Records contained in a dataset
....
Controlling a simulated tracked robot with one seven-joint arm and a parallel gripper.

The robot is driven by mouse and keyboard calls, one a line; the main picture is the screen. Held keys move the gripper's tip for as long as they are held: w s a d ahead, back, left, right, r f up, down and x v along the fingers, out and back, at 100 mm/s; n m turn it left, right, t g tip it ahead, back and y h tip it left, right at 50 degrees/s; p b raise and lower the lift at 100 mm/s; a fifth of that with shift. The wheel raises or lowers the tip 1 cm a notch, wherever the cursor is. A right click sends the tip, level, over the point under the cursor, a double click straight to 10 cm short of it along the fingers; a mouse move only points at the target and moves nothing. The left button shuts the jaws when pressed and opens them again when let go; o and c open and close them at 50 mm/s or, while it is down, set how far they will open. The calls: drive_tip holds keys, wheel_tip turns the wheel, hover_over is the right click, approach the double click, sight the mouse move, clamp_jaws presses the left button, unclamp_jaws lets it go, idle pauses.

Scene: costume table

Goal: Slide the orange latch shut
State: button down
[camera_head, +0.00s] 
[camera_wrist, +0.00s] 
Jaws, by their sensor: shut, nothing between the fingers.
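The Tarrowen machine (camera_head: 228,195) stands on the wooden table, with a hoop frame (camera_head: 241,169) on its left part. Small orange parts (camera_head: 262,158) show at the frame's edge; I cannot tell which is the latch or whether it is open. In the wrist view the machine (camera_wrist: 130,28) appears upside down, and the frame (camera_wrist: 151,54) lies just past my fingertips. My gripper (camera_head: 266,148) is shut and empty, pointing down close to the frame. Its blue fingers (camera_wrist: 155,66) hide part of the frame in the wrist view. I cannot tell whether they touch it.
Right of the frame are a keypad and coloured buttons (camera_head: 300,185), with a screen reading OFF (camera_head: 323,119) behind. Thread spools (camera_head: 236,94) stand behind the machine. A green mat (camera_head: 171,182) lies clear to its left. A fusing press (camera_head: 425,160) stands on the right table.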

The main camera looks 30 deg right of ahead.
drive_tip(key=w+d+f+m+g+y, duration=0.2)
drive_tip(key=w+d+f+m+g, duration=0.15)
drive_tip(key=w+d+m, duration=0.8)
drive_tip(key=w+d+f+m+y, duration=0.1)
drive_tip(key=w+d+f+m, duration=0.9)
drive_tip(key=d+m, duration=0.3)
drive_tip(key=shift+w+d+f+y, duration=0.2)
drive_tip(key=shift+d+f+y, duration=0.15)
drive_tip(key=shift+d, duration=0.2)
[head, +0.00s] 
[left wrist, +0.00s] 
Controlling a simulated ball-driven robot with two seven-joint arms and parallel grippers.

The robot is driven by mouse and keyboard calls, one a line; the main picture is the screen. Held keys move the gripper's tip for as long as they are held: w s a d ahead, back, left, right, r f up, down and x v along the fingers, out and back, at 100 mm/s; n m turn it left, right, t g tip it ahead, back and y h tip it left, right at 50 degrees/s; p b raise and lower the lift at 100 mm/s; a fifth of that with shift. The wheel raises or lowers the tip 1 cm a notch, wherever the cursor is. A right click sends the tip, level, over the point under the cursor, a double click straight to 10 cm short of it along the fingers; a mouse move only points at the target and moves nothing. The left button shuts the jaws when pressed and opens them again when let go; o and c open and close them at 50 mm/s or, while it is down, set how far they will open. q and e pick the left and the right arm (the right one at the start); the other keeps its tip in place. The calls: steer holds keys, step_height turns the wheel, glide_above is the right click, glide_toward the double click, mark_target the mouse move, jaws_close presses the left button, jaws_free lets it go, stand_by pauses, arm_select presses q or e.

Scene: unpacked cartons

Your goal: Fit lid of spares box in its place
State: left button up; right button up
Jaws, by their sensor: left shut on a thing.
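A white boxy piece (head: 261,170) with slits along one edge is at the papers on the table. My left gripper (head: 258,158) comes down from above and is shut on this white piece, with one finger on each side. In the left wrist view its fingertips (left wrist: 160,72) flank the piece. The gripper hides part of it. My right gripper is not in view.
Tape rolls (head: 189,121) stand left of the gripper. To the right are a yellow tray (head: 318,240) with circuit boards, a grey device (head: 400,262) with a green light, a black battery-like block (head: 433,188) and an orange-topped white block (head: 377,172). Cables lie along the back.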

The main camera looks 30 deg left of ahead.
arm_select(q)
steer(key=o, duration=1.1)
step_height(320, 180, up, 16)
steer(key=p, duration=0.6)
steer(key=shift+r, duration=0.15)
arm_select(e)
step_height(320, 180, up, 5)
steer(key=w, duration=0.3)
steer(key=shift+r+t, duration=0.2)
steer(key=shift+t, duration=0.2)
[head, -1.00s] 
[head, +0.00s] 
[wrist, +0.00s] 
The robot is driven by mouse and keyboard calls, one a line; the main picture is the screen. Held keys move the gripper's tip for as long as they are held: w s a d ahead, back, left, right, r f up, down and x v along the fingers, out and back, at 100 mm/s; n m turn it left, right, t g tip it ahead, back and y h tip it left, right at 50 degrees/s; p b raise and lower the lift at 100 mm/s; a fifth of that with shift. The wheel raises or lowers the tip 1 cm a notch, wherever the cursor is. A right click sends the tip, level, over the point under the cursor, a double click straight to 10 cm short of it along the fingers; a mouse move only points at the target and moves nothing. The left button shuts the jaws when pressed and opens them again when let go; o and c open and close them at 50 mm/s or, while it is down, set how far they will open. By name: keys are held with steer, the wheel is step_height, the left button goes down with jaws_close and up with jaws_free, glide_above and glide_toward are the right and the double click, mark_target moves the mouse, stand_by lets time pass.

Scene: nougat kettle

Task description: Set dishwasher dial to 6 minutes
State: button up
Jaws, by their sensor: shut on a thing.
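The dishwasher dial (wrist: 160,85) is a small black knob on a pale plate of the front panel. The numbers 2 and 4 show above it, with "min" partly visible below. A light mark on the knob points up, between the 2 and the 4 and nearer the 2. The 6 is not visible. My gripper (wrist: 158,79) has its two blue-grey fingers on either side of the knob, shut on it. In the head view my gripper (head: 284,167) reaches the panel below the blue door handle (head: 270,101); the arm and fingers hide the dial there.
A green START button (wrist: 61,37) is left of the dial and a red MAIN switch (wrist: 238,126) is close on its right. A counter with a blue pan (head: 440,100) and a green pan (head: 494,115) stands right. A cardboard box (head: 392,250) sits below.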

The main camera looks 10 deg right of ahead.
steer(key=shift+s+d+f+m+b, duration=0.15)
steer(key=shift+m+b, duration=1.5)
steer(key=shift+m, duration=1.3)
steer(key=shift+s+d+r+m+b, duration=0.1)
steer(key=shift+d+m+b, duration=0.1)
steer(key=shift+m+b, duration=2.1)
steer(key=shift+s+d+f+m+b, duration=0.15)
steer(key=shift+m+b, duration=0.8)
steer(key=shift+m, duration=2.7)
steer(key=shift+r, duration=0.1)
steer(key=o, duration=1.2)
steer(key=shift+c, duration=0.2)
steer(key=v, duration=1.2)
....
What is asked: Write out all records exactly, keeping every detail.

Solution to this problem:
Controlling a simulated tracked robot with one seven-joint arm and a parallel gripper.

The robot is driven by mouse and keyboard calls, one a line; the main picture is the screen. Held keys move the gripper's tip for as long as they are held: w s a d ahead, back, left, right, r f up, down and x v along the fingers, out and back, at 100 mm/s; n m turn it left, right, t g tip it ahead, back and y h tip it left, right at 50 degrees/s; p b raise and lower the lift at 100 mm/s; a fifth of that with shift. The wheel raises or lowers the tip 1 cm a notch, wherever the cursor is. A right click sends the tip, level, over the point under the cursor, a double click straight to 10 cm short of it along the fingers; a mouse move only points at the target and moves nothing. The left button shuts the jaws when pressed and opens them again when let go; o and c open and close them at 50 mm/s or, while it is down, set how far they will open. The calls: drive_tip holds keys, wheel_tip turns the wheel, hover_over is the right click, approach the double click, sight the mouse move, clamp_jaws presses the left button, unclamp_jaws lets it go, idle pauses.

Scene: costume table

Goal: Slide the orange latch shut
State: button down
[camera_head, +0.00s] 
[camera_wrist, +0.00s] 
Jaws, by their sensor: shut, nothing between the fingers.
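The Tarrowen machine (camera_head: 228,195) stands on the wooden table, with a hoop frame (camera_head: 241,169) on its left part. Small orange parts (camera_head: 262,158) show at the frame's edge; I cannot tell which is the latch or whether it is open. In the wrist view the machine (camera_wrist: 130,28) appears upside down, and the frame (camera_wrist: 151,54) lies just past my fingertips. My gripper (camera_head: 266,148) is shut and empty, pointing down close to the frame. Its blue fingers (camera_wrist: 155,66) hide part of the frame in the wrist view. I cannot tell whether they touch it.
Right of the frame are a keypad and coloured buttons (camera_head: 300,185), with a screen reading OFF (camera_head: 323,119) behind. Thread spools (camera_head: 236,94) stand behind the machine. A green mat (camera_head: 171,182) lies clear to its left. A fusing press (camera_head: 425,160) stands on the right table.

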The main camera looks 30 deg right of ahead.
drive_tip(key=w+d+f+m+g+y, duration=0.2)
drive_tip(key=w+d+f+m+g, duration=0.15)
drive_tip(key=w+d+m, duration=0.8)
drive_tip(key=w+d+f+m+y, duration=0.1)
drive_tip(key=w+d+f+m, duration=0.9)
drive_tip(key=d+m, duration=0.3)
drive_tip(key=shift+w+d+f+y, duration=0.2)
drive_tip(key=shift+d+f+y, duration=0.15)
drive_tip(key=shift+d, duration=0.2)
[head, +0.00s] 
[left wrist, +0.00s] 
Controlling a simulated ball-driven robot with two seven-joint arms and parallel grippers.

The robot is driven by mouse and keyboard calls, one a line; the main picture is the screen. Held keys move the gripper's tip for as long as they are held: w s a d ahead, back, left, right, r f up, down and x v along the fingers, out and back, at 100 mm/s; n m turn it left, right, t g tip it ahead, back and y h tip it left, right at 50 degrees/s; p b raise and lower the lift at 100 mm/s; a fifth of that with shift. The wheel raises or lowers the tip 1 cm a notch, wherever the cursor is. A right click sends the tip, level, over the point under the cursor, a double click straight to 10 cm short of it along the fingers; a mouse move only points at the target and moves nothing. The left button shuts the jaws when pressed and opens them again when let go; o and c open and close them at 50 mm/s or, while it is down, set how far they will open. q and e pick the left and the right arm (the right one at the start); the other keeps its tip in place. The calls: steer holds keys, step_height turns the wheel, glide_above is the right click, glide_toward the double click, mark_target the mouse move, jaws_close presses the left button, jaws_free lets it go, stand_by pauses, arm_select presses q or e.

Scene: unpacked cartons

Your goal: Fit lid of spares box in its place
State: left button up; right button up
Jaws, by their sensor: left shut on a thing.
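A white boxy piece (head: 261,170) with slits along one edge is at the papers on the table. My left gripper (head: 258,158) comes down from above and is shut on this white piece, with one finger on each side. In the left wrist view its fingertips (left wrist: 160,72) flank the piece. The gripper hides part of it. My right gripper is not in view.
Tape rolls (head: 189,121) stand left of the gripper. To the right are a yellow tray (head: 318,240) with circuit boards, a grey device (head: 400,262) with a green light, a black battery-like block (head: 433,188) and an orange-topped white block (head: 377,172). Cables lie along the back.

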The main camera looks 30 deg left of ahead.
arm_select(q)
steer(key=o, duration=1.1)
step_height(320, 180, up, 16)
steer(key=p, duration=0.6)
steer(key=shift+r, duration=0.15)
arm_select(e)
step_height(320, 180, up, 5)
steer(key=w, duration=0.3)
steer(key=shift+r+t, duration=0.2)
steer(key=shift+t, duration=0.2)
[head, -1.00s] 
[head, +0.00s] 
[wrist, +0.00s] 
The robot is driven by mouse and keyboard calls, one a line; the main picture is the screen. Held keys move the gripper's tip for as long as they are held: w s a d ahead, back, left, right, r f up, down and x v along the fingers, out and back, at 100 mm/s; n m turn it left, right, t g tip it ahead, back and y h tip it left, right at 50 degrees/s; p b raise and lower the lift at 100 mm/s; a fifth of that with shift. The wheel raises or lowers the tip 1 cm a notch, wherever the cursor is. A right click sends the tip, level, over the point under the cursor, a double click straight to 10 cm short of it along the fingers; a mouse move only points at the target and moves nothing. The left button shuts the jaws when pressed and opens them again when let go; o and c open and close them at 50 mm/s or, while it is down, set how far they will open. By name: keys are held with steer, the wheel is step_height, the left button goes down with jaws_close and up with jaws_free, glide_above and glide_toward are the right and the double click, mark_target moves the mouse, stand_by lets time pass.

Scene: nougat kettle

Task description: Set dishwasher dial to 6 minutes
State: button up
Jaws, by their sensor: shut on a thing.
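The dishwasher dial (wrist: 160,85) is a small black knob on a pale plate of the front panel. The numbers 2 and 4 show above it, with "min" partly visible below. A light mark on the knob points up, between the 2 and the 4 and nearer the 2. The 6 is not visible. My gripper (wrist: 158,79) has its two blue-grey fingers on either side of the knob, shut on it. In the head view my gripper (head: 284,167) reaches the panel below the blue door handle (head: 270,101); the arm and fingers hide the dial there.
A green START button (wrist: 61,37) is left of the dial and a red MAIN switch (wrist: 238,126) is close on its right. A counter with a blue pan (head: 440,100) and a green pan (head: 494,115) stands right. A cardboard box (head: 392,250) sits below.

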The main camera looks 10 deg right of ahead.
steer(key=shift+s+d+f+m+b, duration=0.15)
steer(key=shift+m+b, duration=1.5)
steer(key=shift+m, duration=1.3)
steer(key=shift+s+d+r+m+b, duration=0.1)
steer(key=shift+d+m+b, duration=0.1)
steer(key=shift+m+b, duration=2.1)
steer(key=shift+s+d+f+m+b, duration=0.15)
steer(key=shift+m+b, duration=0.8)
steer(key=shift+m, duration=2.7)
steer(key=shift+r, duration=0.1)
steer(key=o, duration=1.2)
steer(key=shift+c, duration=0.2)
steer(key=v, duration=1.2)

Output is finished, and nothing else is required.